En délocalisant et en éclatant progressivement chaque étape de production, l’industrie a bouleversé le renouvellement des matières
naturelles utiles à l’industrie textile. En interrompant la circulation de la matière, c’est-à-dire en se débarrassant d’une matière naturelle
dans un écosystème différent de celui où elle était créée, on empêche la pérennité du cycle. Ainsi, chaque zone de production
interrompt localement son cycle de vie naturel.
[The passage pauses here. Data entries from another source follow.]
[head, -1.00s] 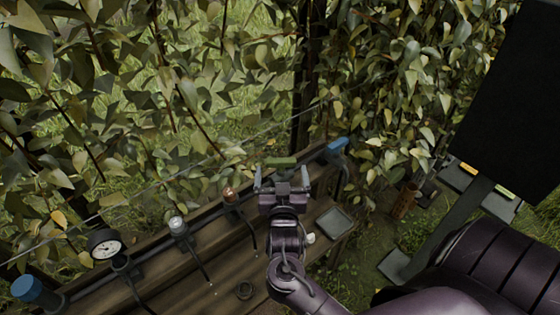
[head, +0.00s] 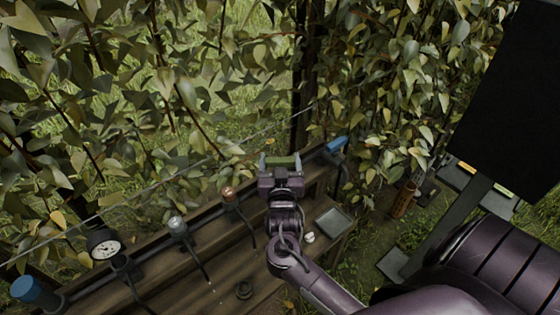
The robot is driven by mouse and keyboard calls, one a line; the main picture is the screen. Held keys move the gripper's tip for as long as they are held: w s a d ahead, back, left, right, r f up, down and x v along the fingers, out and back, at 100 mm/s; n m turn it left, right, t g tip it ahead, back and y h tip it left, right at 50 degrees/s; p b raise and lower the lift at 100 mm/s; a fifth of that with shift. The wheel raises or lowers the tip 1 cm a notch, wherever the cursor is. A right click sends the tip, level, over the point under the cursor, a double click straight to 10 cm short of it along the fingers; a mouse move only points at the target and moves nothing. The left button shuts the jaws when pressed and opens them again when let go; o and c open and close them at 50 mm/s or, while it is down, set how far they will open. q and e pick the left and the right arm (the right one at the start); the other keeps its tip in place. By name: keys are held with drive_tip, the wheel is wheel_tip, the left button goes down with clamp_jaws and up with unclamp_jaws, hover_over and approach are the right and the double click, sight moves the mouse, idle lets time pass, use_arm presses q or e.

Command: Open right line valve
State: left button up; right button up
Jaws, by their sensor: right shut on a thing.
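The valve handle is a green bar (head: 281,162) above the dark pipe, near its right end; I take it as the right line valve. My right gripper (head: 280,161) is shut on this green handle, with one finger at each end of the bar. The valve body under the handle is hidden behind my gripper. My left gripper is not in view.
The dark pipe runs along a wooden bench (head: 205,262), with blue ends at left (head: 34,291) and right (head: 337,144). A round gauge (head: 105,245), a clear-topped fitting (head: 177,225) and a copper-coloured fitting (head: 229,195) stand along it. A grey tray (head: 333,222) lies right. Leaves hang close behind.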

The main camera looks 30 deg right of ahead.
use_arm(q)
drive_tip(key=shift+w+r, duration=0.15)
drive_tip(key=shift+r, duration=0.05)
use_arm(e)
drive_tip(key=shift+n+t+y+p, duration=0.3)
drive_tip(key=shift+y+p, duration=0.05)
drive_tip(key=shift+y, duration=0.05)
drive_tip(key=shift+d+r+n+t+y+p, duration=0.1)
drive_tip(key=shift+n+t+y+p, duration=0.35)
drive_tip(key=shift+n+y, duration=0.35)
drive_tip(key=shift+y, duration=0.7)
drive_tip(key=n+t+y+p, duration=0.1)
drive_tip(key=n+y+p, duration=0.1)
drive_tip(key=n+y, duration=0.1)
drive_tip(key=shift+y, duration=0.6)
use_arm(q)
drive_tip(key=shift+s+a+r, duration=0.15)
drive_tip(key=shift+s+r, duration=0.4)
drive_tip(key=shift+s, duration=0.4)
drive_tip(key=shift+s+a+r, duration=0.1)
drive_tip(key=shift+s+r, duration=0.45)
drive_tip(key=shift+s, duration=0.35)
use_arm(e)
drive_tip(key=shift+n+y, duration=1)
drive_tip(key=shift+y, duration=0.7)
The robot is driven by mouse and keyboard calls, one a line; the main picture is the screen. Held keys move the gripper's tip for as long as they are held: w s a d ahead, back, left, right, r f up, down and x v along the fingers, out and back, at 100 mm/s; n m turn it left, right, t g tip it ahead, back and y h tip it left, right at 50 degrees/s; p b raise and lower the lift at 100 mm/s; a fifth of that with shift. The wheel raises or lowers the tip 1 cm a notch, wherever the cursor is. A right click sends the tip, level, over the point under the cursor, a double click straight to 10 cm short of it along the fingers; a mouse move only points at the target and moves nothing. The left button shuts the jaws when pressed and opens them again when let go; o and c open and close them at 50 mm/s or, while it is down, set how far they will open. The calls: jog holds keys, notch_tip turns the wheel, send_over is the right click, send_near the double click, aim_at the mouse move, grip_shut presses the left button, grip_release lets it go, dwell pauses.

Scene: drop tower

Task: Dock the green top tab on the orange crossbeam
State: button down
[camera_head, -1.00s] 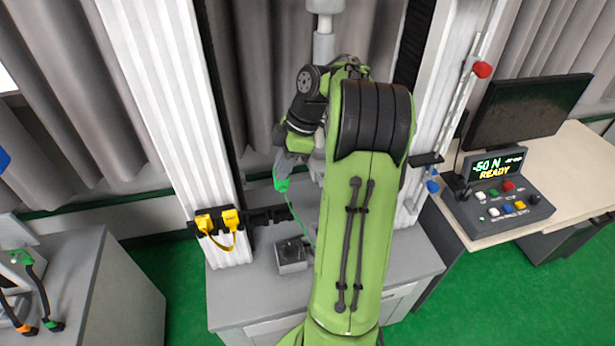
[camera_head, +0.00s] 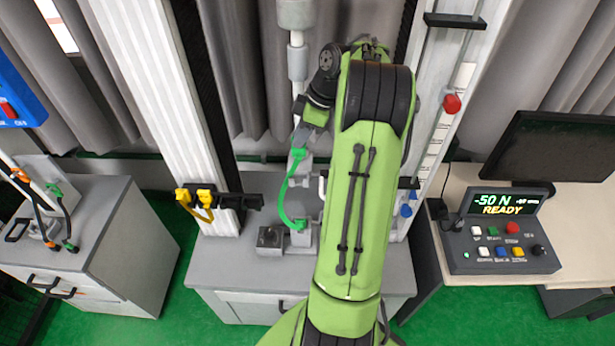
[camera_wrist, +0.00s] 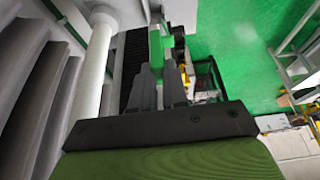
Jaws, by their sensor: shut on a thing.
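The green top tab (camera_head: 298,153) is at the upper end of a green strap (camera_head: 284,190) that curves down to a green lower end (camera_head: 298,225) on a small grey block on the bench. My gripper (camera_head: 300,146) is shut on the top tab and holds it above the bench, between the two white columns. In the wrist view the green tab (camera_wrist: 156,48) shows between my two grey fingers (camera_wrist: 160,85). No orange crossbeam can be made out; a dark crossbeam (camera_head: 248,201) reaches out from the left column, and my arm hides what lies to its right.
Yellow clips with a strap (camera_head: 205,198) sit on the left column's black bracket. A grey block (camera_head: 270,238) stands on the bench (camera_head: 225,275). A light vertical rod (camera_head: 297,60) hangs above my gripper. The control box (camera_head: 505,235) reads "-50 N READY".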

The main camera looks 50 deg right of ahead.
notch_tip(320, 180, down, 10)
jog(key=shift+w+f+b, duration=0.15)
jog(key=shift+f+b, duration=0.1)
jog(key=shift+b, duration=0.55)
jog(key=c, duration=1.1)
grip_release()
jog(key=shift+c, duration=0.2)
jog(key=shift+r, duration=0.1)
Afin de limiter au maximum les ruptures de circulation des différents composants de mon diplôme, j’ai utilisé exclusivement des
matériaux et des matières non seulement naturels bien sûr, mais également produits et transformés en France ou dans des pays
limitrophes, telles que la laine et ses dérivés (mohair, alpaga,…) ou des matières cellulosiques respectueuses de l’environnement (Lin,
chanvre, … ).
Le paramètre biodégradable découle « naturellement » de celui de la localité. À la manière d’un compost, les matières et matériaux
utilisés dans le cadre de mon diplôme sont à même d’être réassimilés dans leur environnement de consommation puisque celui-ci sera
le même qui les aura produit. Ainsi, ils permettront un renouvellement optimisé des ressources naturelles utiles à la production future
de ces mêmes matériaux.
Les teintures naturelles, sujet de mon mémoire, tiennent une place primordiale dans la réalisation de ce diplôme. Elles assurent un
processus de coloration respectueux de l’environnement, et garantissent par la même, l’utilisation de fibres uniquement
biodégradables car seules ces dernières sont sensibles à une coloration naturelle.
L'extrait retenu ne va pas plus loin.